-- Start SOURCE DATA --

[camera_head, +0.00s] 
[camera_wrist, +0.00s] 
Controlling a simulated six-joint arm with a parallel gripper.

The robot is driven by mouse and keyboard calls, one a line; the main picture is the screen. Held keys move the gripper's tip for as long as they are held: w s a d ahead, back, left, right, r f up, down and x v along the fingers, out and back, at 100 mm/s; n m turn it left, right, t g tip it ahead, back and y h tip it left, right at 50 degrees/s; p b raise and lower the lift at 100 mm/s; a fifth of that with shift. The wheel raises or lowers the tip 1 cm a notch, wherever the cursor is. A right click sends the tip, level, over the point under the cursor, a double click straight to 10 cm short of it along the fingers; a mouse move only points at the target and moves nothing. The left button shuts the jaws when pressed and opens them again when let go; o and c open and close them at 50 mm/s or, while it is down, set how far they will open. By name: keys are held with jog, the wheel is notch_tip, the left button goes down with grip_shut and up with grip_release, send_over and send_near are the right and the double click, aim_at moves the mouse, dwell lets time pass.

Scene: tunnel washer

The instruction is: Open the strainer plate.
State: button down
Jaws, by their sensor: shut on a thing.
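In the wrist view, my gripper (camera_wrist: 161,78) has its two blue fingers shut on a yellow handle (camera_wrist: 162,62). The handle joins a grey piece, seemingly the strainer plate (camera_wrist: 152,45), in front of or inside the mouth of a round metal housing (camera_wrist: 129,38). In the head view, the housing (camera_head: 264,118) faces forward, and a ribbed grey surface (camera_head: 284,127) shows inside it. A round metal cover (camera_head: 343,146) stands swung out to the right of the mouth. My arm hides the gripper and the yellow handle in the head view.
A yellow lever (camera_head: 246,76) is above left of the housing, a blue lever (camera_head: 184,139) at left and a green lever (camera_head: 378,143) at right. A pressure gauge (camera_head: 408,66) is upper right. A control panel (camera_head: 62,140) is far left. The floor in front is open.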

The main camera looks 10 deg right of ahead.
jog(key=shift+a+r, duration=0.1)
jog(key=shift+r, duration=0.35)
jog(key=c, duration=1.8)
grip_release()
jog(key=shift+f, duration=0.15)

-- End SOURCE DATA --

Word for word, quote all of the data above.

[camera_head, +0.00s] 
[camera_wrist, +0.00s] 
Controlling a simulated six-joint arm with a parallel gripper.

The robot is driven by mouse and keyboard calls, one a line; the main picture is the screen. Held keys move the gripper's tip for as long as they are held: w s a d ahead, back, left, right, r f up, down and x v along the fingers, out and back, at 100 mm/s; n m turn it left, right, t g tip it ahead, back and y h tip it left, right at 50 degrees/s; p b raise and lower the lift at 100 mm/s; a fifth of that with shift. The wheel raises or lowers the tip 1 cm a notch, wherever the cursor is. A right click sends the tip, level, over the point under the cursor, a double click straight to 10 cm short of it along the fingers; a mouse move only points at the target and moves nothing. The left button shuts the jaws when pressed and opens them again when let go; o and c open and close them at 50 mm/s or, while it is down, set how far they will open. By name: keys are held with jog, the wheel is notch_tip, the left button goes down with grip_shut and up with grip_release, send_over and send_near are the right and the double click, aim_at moves the mouse, dwell lets time pass.

Scene: tunnel washer

The instruction is: Open the strainer plate.
State: button down
Jaws, by their sensor: shut on a thing.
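In the wrist view, my gripper (camera_wrist: 161,78) has its two blue fingers shut on a yellow handle (camera_wrist: 162,62). The handle joins a grey piece, seemingly the strainer plate (camera_wrist: 152,45), in front of or inside the mouth of a round metal housing (camera_wrist: 129,38). In the head view, the housing (camera_head: 264,118) faces forward, and a ribbed grey surface (camera_head: 284,127) shows inside it. A round metal cover (camera_head: 343,146) stands swung out to the right of the mouth. My arm hides the gripper and the yellow handle in the head view.
A yellow lever (camera_head: 246,76) is above left of the housing, a blue lever (camera_head: 184,139) at left and a green lever (camera_head: 378,143) at right. A pressure gauge (camera_head: 408,66) is upper right. A control panel (camera_head: 62,140) is far left. The floor in front is open.

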The main camera looks 10 deg right of ahead.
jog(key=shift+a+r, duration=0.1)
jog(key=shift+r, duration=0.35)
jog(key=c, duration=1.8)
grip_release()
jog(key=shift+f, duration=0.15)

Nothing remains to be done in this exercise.